** start SUPPLIED DATA **

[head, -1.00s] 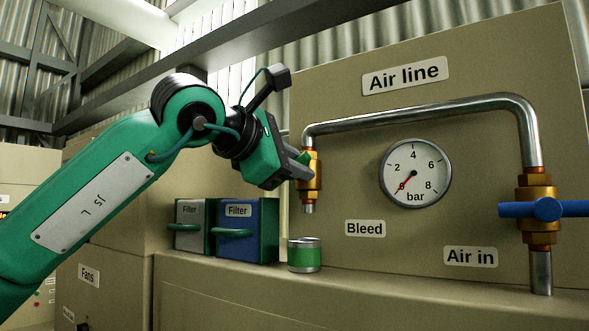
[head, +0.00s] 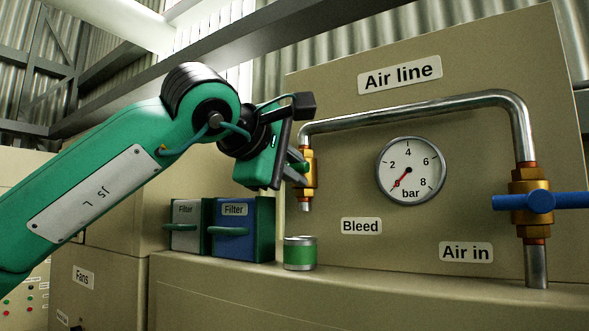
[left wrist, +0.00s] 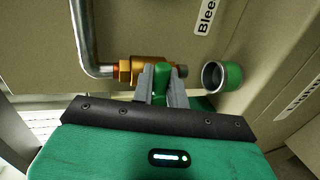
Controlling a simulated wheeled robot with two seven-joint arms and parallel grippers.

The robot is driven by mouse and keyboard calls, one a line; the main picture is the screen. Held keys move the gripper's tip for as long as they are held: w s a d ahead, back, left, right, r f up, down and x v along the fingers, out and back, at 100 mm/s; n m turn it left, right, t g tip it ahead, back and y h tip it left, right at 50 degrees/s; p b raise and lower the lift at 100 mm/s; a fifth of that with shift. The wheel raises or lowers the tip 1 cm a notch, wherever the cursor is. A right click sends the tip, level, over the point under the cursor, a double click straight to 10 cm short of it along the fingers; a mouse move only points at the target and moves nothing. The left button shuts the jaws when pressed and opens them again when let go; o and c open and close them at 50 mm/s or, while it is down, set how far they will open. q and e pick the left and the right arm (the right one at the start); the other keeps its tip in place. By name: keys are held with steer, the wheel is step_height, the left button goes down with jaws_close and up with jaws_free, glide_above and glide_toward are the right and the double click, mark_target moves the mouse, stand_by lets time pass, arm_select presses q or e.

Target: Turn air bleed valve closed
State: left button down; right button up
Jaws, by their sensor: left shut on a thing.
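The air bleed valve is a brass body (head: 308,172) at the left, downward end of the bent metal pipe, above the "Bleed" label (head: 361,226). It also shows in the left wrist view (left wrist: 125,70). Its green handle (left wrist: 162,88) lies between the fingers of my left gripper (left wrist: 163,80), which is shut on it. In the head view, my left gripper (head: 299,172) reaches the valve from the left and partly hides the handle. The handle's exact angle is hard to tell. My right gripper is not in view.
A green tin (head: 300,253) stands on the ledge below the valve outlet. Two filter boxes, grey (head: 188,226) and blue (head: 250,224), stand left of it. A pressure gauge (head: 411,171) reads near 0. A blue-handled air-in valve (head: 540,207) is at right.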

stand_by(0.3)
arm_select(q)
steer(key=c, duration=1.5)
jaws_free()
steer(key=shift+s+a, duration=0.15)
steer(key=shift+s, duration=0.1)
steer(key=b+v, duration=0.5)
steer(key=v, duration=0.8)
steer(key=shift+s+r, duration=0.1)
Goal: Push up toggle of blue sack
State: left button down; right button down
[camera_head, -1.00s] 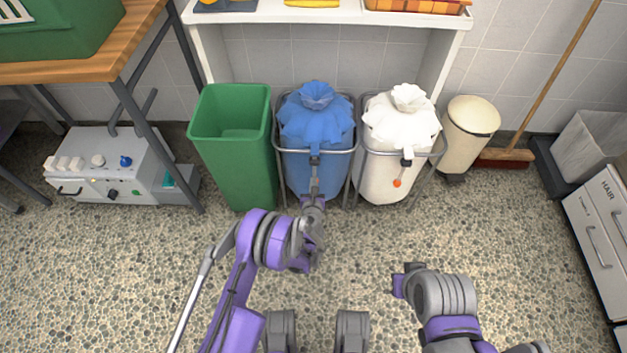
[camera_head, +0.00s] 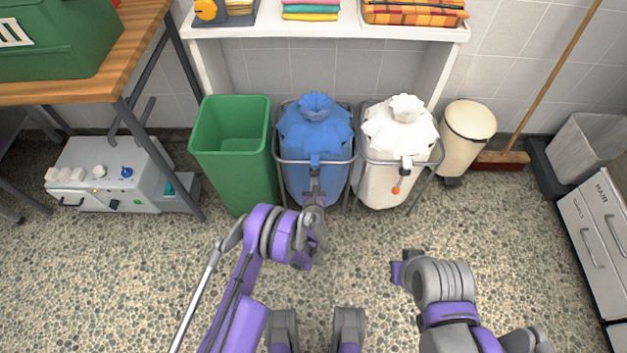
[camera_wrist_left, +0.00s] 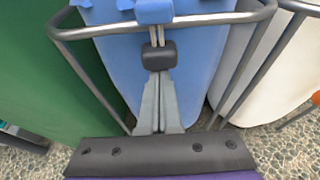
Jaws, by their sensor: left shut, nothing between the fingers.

** end SUPPLIED DATA **

> **THE REQUEST**: Print each entry shown above with exact wording and no pictures.

> **COMPLETED TASK**:
[head, -1.00s] 
[head, +0.00s] 
[left wrist, +0.00s] 
Controlling a simulated wheeled robot with two seven-joint arms and parallel grippers.

The robot is driven by mouse and keyboard calls, one a line; the main picture is the screen. Held keys move the gripper's tip for as long as they are held: w s a d ahead, back, left, right, r f up, down and x v along the fingers, out and back, at 100 mm/s; n m turn it left, right, t g tip it ahead, back and y h tip it left, right at 50 degrees/s; p b raise and lower the lift at 100 mm/s; a fifth of that with shift. The wheel raises or lowers the tip 1 cm a notch, wherever the cursor is. A right click sends the tip, level, over the point under the cursor, a double click straight to 10 cm short of it along the fingers; a mouse move only points at the target and moves nothing. The left button shuts the jaws when pressed and opens them again when let go; o and c open and close them at 50 mm/s or, while it is down, set how far they will open. q and e pick the left and the right arm (the right one at the start); the other keeps its tip in place. By name: keys are held with steer, the wheel is step_height, the left button goes down with jaws_close and up with jaws_free, glide_above and glide_toward are the right and the double click, mark_target moves the mouse, stand_by lets time pass, arm_select presses q or e.

Target: Turn air bleed valve closed
State: left button down; right button up
Jaws, by their sensor: left shut on a thing.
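The air bleed valve is a brass body (head: 308,172) at the left, downward end of the bent metal pipe, above the "Bleed" label (head: 361,226). It also shows in the left wrist view (left wrist: 125,70). Its green handle (left wrist: 162,88) lies between the fingers of my left gripper (left wrist: 163,80), which is shut on it. In the head view, my left gripper (head: 299,172) reaches the valve from the left and partly hides the handle. The handle's exact angle is hard to tell. My right gripper is not in view.
A green tin (head: 300,253) stands on the ledge below the valve outlet. Two filter boxes, grey (head: 188,226) and blue (head: 250,224), stand left of it. A pressure gauge (head: 411,171) reads near 0. A blue-handled air-in valve (head: 540,207) is at right.

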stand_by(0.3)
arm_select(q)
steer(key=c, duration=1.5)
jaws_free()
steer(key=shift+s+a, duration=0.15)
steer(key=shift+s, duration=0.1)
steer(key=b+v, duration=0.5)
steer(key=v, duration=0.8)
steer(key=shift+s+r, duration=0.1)
Goal: Push up toggle of blue sack
State: left button down; right button down
[camera_head, -1.00s] 
[camera_head, +0.00s] 
[camera_wrist_left, +0.00s] 
Jaws, by their sensor: left shut, nothing between the fingers.

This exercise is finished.